** START Information supplied **

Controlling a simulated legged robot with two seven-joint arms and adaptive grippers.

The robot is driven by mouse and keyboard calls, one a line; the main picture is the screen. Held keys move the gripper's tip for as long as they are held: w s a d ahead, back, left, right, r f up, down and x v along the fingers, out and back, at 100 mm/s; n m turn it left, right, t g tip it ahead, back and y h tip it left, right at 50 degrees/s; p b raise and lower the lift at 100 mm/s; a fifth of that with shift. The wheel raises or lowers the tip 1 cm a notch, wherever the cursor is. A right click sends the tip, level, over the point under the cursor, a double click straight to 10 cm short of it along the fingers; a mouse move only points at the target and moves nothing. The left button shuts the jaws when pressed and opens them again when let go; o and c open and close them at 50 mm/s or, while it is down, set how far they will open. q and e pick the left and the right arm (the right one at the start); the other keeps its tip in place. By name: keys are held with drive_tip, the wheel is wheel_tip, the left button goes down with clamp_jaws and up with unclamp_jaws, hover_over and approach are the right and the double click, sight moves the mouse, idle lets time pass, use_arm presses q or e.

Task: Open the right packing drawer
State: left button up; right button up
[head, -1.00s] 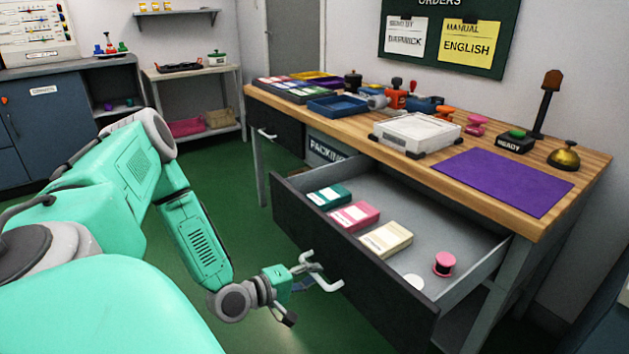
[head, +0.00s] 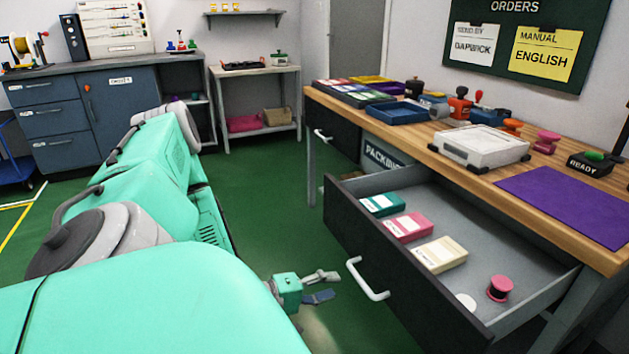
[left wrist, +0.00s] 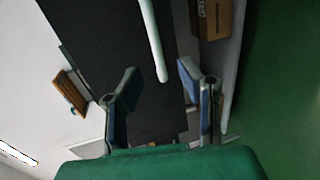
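The right packing drawer (head: 415,300) is pulled well out from under the wooden bench. Its white bar handle (head: 367,279) is on the dark front panel. My left gripper (head: 322,287) is to the left of the handle in the head view, apart from it and empty. In the left wrist view the fingers (left wrist: 158,82) are spread. The handle (left wrist: 151,38) shows beyond them, in front of the dark drawer front (left wrist: 95,30). My right gripper is not in view.
The drawer holds a green box (head: 382,204), a pink box (head: 408,227), a cream box (head: 440,255) and a pink spool (head: 500,288). The bench top (head: 465,165) carries a white case (head: 482,147) and a purple mat (head: 580,205). Green floor (head: 270,215) is clear left of the drawer.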

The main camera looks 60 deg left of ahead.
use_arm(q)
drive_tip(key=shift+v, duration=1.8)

** END Information supplied **

**Given task**: Copy the listing exactly. Any image in it stays out of the copy.

**Solution**:
Controlling a simulated legged robot with two seven-joint arms and adaptive grippers.

The robot is driven by mouse and keyboard calls, one a line; the main picture is the screen. Held keys move the gripper's tip for as long as they are held: w s a d ahead, back, left, right, r f up, down and x v along the fingers, out and back, at 100 mm/s; n m turn it left, right, t g tip it ahead, back and y h tip it left, right at 50 degrees/s; p b raise and lower the lift at 100 mm/s; a fifth of that with shift. The wheel raises or lowers the tip 1 cm a notch, wherever the cursor is. A right click sends the tip, level, over the point under the cursor, a double click straight to 10 cm short of it along the fingers; a mouse move only points at the target and moves nothing. The left button shuts the jaws when pressed and opens them again when let go; o and c open and close them at 50 mm/s or, while it is down, set how far they will open. q and e pick the left and the right arm (the right one at the start); the other keeps its tip in place. By name: keys are held with drive_tip, the wheel is wheel_tip, the left button goes down with clamp_jaws and up with unclamp_jaws, hover_over and approach are the right and the double click, sight moves the mouse, idle lets time pass, use_arm presses q or e.

Task: Open the right packing drawer
State: left button up; right button up
[head, -1.00s] 
[head, +0.00s] 
[left wrist, +0.00s] 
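The right packing drawer (head: 415,300) is pulled well out from under the wooden bench. Its white bar handle (head: 367,279) is on the dark front panel. My left gripper (head: 322,287) is to the left of the handle in the head view, apart from it and empty. In the left wrist view the fingers (left wrist: 158,82) are spread. The handle (left wrist: 151,38) shows beyond them, in front of the dark drawer front (left wrist: 95,30). My right gripper is not in view.
The drawer holds a green box (head: 382,204), a pink box (head: 408,227), a cream box (head: 440,255) and a pink spool (head: 500,288). The bench top (head: 465,165) carries a white case (head: 482,147) and a purple mat (head: 580,205). Green floor (head: 270,215) is clear left of the drawer.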

The main camera looks 60 deg left of ahead.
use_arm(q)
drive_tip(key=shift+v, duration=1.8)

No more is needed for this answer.